An element's attribute values: for example, assigning one style if an element's status attribute has a value of "overdue" and another if it equals "pending".
It also provides for generated text, the use of a scripting language for more sophisticated tasks, the definition of reusable macros, and many other powerful features.
XSL is also based on a standard designed to work in conjunction with SGML: the Document Style Semantics and Specification Language, or DSSSL. DSSSL (another ISO standard—ISO/IEC 10179), defines processing of SGML documents. By "processing", this certainly means the specification of fonts, type sizes, text spacing and colors, but it also means any useful manipulation of SGML documents.
DSSSL, like HyTime, is considered too much to implement in a browser receiving documents over the Web. Early efforts to create a simpler version called "DSSSL-O " (for "DSSSL-online") involved several of the same people working on XML, and DSSSL-O evolved into XSL.
At first glance, XSL doesn't at all resemble DSSSL, whose roots in the Scheme and LISP programming languages mean that it groups related programming structures by using lots and lots of parentheses. XSL looks like XML, in accordance with its second design goal: "XSL should be expressed in XML syntax".
The fifth design goal is that "XSL will be a subset of DSSSL with the proposed amendment" (that is, once the DSSSL specification is amended to make it a proper superset of XSL). Although XSL and DSSSL look different, they're semantically similar enough that one of the first pieces of XSL software available was Henry Thompson's xslj program, which converts an XSL stylesheet to a DSSSL specification.

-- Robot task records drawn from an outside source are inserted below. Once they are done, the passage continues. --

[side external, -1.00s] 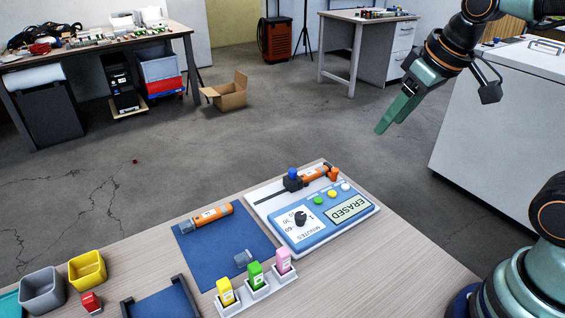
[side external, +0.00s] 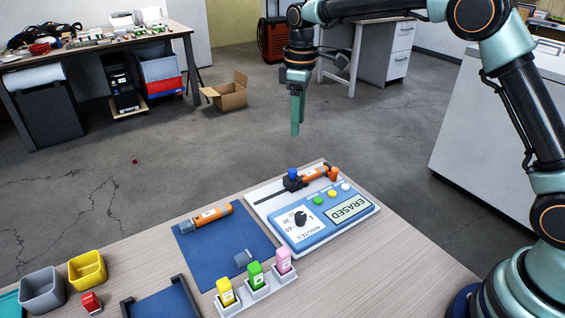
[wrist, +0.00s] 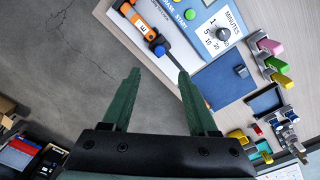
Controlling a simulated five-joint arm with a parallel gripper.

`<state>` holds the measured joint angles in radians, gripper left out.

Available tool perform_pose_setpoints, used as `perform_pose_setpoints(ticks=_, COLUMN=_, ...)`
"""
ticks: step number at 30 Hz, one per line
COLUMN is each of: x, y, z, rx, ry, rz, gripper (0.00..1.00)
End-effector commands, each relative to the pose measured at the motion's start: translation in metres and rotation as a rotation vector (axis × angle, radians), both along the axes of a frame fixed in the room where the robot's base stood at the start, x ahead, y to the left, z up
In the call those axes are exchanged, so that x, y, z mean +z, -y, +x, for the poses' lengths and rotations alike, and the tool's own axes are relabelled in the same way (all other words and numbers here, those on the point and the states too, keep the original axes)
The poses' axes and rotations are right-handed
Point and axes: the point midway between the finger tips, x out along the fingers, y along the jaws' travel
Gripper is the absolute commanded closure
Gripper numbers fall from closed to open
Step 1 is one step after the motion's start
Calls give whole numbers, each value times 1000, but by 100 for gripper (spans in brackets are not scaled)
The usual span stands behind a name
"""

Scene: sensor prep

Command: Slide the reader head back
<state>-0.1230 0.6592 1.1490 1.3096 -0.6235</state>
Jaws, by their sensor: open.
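The reader head (side external: 292,180) is a dark block with a blue knob on top, at the back edge of the device (side external: 287,231) with the blue panel. It meets the end of an orange cylinder (side external: 315,174) lying along that edge. The display reads "ERASED". In the wrist view the blue knob (wrist: 160,50) shows beyond and between my fingers, beside the orange cylinder (wrist: 138,20). My gripper (side external: 295,133) points down, open and empty, well above the reader head and apart from it. In the wrist view its two green fingers (wrist: 157,73) stand wide apart.
A blue mat (side external: 215,262) holds another orange cylinder (side external: 207,217) and a small grey cap (side external: 243,259). Yellow, green and pink blocks (side external: 256,276) stand in holders in front. Grey (side external: 42,290) and yellow (side external: 87,270) bins stand at left. Air around my gripper is clear.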

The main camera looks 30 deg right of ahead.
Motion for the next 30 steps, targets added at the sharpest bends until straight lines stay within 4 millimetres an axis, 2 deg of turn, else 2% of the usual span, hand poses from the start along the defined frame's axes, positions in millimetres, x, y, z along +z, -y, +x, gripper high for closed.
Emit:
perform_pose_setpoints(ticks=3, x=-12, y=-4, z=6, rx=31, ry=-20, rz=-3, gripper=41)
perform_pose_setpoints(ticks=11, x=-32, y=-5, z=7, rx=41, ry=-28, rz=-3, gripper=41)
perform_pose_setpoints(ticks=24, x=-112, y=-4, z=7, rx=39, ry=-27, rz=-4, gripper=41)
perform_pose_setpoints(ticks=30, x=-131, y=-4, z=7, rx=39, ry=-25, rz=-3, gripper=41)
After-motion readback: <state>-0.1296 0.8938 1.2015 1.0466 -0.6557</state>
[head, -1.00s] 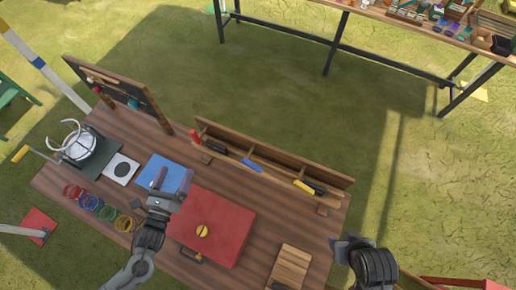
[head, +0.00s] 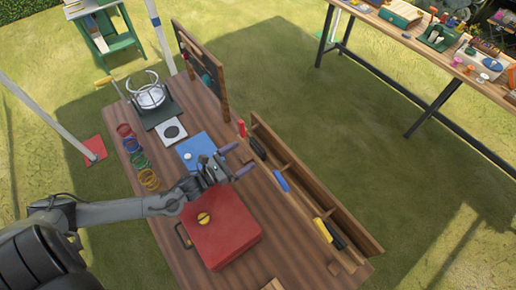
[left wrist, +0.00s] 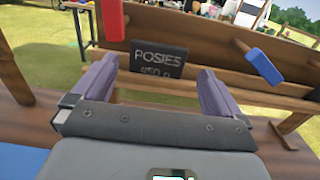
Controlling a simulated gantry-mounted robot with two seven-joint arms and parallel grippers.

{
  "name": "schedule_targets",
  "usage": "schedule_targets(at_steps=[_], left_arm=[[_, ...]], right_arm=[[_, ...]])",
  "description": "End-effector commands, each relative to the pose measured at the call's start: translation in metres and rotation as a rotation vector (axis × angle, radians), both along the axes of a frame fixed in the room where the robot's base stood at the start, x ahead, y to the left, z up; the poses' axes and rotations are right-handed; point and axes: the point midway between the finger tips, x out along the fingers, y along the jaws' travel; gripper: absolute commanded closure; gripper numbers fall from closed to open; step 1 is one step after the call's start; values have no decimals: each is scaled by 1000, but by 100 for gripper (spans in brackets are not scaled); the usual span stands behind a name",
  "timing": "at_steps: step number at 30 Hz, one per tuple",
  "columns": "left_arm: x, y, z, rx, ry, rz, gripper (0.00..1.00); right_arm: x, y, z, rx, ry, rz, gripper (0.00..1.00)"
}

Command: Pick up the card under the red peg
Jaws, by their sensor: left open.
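The red peg (head: 241,128) stands at the far end of the long wooden rack in the head view; it also hangs at the upper left of the left wrist view (left wrist: 114,20). A dark card (left wrist: 157,60) with chalky writing, "POSIES" and a blurred price, leans on the rack below and right of this peg. It seems to be the black piece beside the peg in the head view (head: 258,148). My left gripper (head: 236,159) is open and empty, facing the rack. In the left wrist view the card shows between its fingers, beyond them. My right gripper is out of view.
A blue peg (head: 281,181) and a yellow peg (head: 322,230) sit along the rack (head: 335,210). A red box (head: 222,235), blue mat (head: 205,145), several coloured rings (head: 138,160) and a chalkboard (head: 205,75) are on the table.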

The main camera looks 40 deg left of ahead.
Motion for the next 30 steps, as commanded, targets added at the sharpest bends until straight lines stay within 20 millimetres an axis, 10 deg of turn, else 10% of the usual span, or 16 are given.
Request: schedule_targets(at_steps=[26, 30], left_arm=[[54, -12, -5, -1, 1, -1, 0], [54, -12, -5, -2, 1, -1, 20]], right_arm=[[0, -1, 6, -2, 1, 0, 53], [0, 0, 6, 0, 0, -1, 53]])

While XSL addresses many of the same problems as Cascading Style Sheets, it doesn't compete with CSS , a W3C standard you can use with XML documents as well as with HTML documents. XSL design goal six states that "A mechanical mapping of a CSS stylesheet into an XSL stylesheet should be possible". In other words, programs that convert a CSS stylesheet to an XSL one should be easy to write.
Why convert a CSS stylesheet to XSL? CSS stylesheets can do quick formatting with very little code and often make an ideal starting point for formatting a particular class of documents for Web delivery. However, as an online publishing system grows more complex, a developer trying to squeeze too much out of CSS will eventually hit a wall. For example, CSS offers no way to reorder elements, an essential capability when creating customized publications from subsets of a large document collection.
Converting an XSL stylesheet to a CSS one isn't so easy, because XSL can do so much more than CSS. In addition to macros and element reordering it offers ECMAScript, a nonproprietary specification of Netscape's JavaScript programming language developed by the European Computer Manufacturer's Association. ECMAScript is the key to going beyond the specification of element appearance to real application development, because it lets you evaluate document content and then conditionally execute different script instructions based on the results.
The W3C's Web site (http://www.w3.org) has special sections that are only accessible to members and invited experts taking part in W3C work. However, the Notes, Working Drafts, Proposed Recommendations, and Recommendations are available for the world to see and read at http://www.w3.org/TR. This includes the XML specification, so why publish a book of them?
Design goal 8 of the XML specification (1.1, "Origin and Goals") tells us that "the design of XML shall be formal and concise". Webster's New World College Dictionary has over ten definitions of "formal" as an adjective; the most common uses of the word are defined by definitions 4b ("stiff in manner; not warm or relaxed") and 5a ("designed for use or wear at ceremonies, elaborate parties, etc. [formal dress]"). XML design goal 8 uses the word in the sense of Webster's definition 8, a less commonly used meaning: "done or made according to the forms that make explicit, definite, valid. etc. [a formal contract]".
Specifying XML according to forms that make it explicit and definite mean using the concise language of computer science, which often means using well-known English words in a sense very different from their commonly understood meanings. "Formal" is one example; others include "grammar", "production", "token", "deterministic", and "terminal". Someone with a computer science background knows that "production" is unrelated to show business and that "terminal" doesn't describe a place where one can use public transportation, or even a keyboard and monitor hooked up to a computer somewhere. They'll also understand terms such as "nonterminal", "big-endian", and "Extended Backus-Naur Form", which mean little outside of the world of computer science.
Why doesn't the specification explain these terms? Because of the other part of design goal 8: the specification should be concise. The background and definitions necessary to understand these terms are out there, available for looking up. That's still a lot of work to ask of your average Web page designer who's interested in new technology but lacks a computer science degree. The goal of this book is to save that designer all that work by adding all the necessary explanations to the specs themselves.
But this book adds more than that: in addition to background on the "what", this book explains the "why" of much of the XML specification. After the XML Working Group debated a point and then decided how XML would handle a certain issue, they just laid it out in the spec: "here's how to do this part". They didn't need to justify themselves, explaining the alternatives they considered and the relative merits and deficiencies of each approach; they wanted to be concise, and we trust that this group of some of the most expert people in the SGML world carefully reasoned out their decisions.
Well, sure, trust is great, but besides satisfying our curiosity, knowing the "why" of various decisions helps us to better understand XML's strengths. If SGML offered four ways to accomplish some task and the XML Working Group picked one and threw out the other three, knowing the reasoning that led to this decision helps you to make better use of that feature of XML.
To learn this reasoning, I read through many megabytes of the debates and discussions that led to the XML specification. It was a tremendous learning experience for me and I've done my best to assure that what I learned is reflected in this book's annotations.
I chose to show commas and periods outside of quotation marks, according to the British style, "like this", instead of putting them inside as is usually done in American publishing, "like this." The main reason was to stay consistent with the style used in the specification itself. The British style makes more sense anyway when writing about computers and software; if I use the American style to tell you that your password is "swordfish," it is ambiguous whether the comma is part of the password. If I use the British style to tell you that it's "swordfish", it's much clearer exactly which characters make up your password.
In keeping with this theme of American work in a British style, most example text that I didn't make up myself is from T.S. Eliot's "The Waste Land", a work whose recent seventy-fifth birthday has put it into the public domain.